Continuity of an increasing function on a dense set

Question

Let $f$ be increasing on $D$ ($D$ is dense in $\mathbb{R}$), and define $\tilde{f}$ on $(-\infty,\infty)$ as follows: $$ \forall x: \tilde{f}(x) = \inf_{x<t\in D} f(t).$$

Show that continuity of $f$ on $D$ does not imply that of $\tilde{f}$ on $(-\infty,\infty),$ but uniform continuity does imply uniform continuity.

This is an exercise problem in chapter 1 of "A Course in Probability Theory" (Chung).

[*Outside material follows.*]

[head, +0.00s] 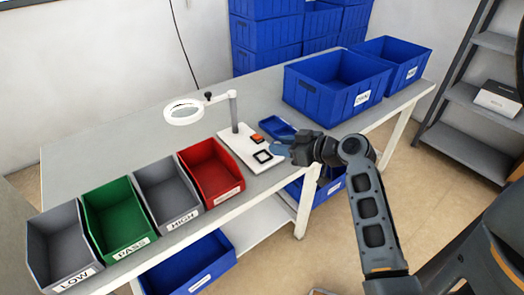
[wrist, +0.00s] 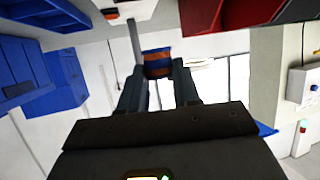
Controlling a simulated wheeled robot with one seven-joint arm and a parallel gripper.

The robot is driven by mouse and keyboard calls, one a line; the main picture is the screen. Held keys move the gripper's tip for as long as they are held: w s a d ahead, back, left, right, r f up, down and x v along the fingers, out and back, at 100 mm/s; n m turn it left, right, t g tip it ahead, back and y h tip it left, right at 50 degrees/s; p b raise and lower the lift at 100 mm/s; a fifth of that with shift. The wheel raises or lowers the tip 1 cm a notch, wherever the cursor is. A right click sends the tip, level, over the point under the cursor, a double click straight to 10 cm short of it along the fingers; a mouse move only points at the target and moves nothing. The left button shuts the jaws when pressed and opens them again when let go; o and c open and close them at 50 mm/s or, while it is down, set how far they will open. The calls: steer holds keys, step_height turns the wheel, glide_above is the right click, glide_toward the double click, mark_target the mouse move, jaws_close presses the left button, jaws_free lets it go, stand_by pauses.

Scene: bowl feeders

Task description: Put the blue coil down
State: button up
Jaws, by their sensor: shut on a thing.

I think that the second part is saying that $f$ is uniformly continuous on the set $D.$

I can't figure out how to prove this problem.

Thank you.

Answer 1

Suppose that $D = \mathbb R \setminus \{0\}$ and that $f : D \to \mathbb R$ is given by $$f(x) = \left\{ \begin{array}{cl} x & \text{ if }x < 0, \\ x+1 & \text{ if }x > 0. \end{array} \right.$$ Then $f$ is continuous on $D$, but $$\tilde f(x) = \left\{ \begin{array}{cl} x & \text{ if }x < 0, \\ x+1 & \text{ if }x \ge 0 \end{array} \right.$$ is not continuous on $\mathbb R$.

The situation is entirely different if $f$ is uniformly continuous. Fix $\epsilon > 0$ and select $\delta > 0$ so that $x,y \in D$ and $|x-y| < \delta$ imply $|f(x) - f(y)| < \epsilon$.

Suppose that $x,y \in \mathbb R$ and $|x-y| < \delta$. Assume without loss of generality that $x < y$. Next select points $a,b \in D$ with $a < x < y < b$ and $b - a < \delta$. This is possible since $D$ is dense. Since $f$ is nondecreasing you have $$ 0 \le \tilde f(y) - \tilde f(x) \le f(b) - f(a) < \epsilon$$ giving you uniform continuity of $\tilde{f}$.

Answer 2

Let $q_n$ be an enumeration of the rationals (since they're countable) and define $g(q_n) = 1/2^n$, and define $f(x) = \sum_{q_n \leq x} g(q_n)$. Then this should give you your increasing function which is continuous on a dense subset but not continuous anywhere else when you extend to ${\mathbb R}$. In a certain sense this shows how "bad" things can be when you only consider continuity.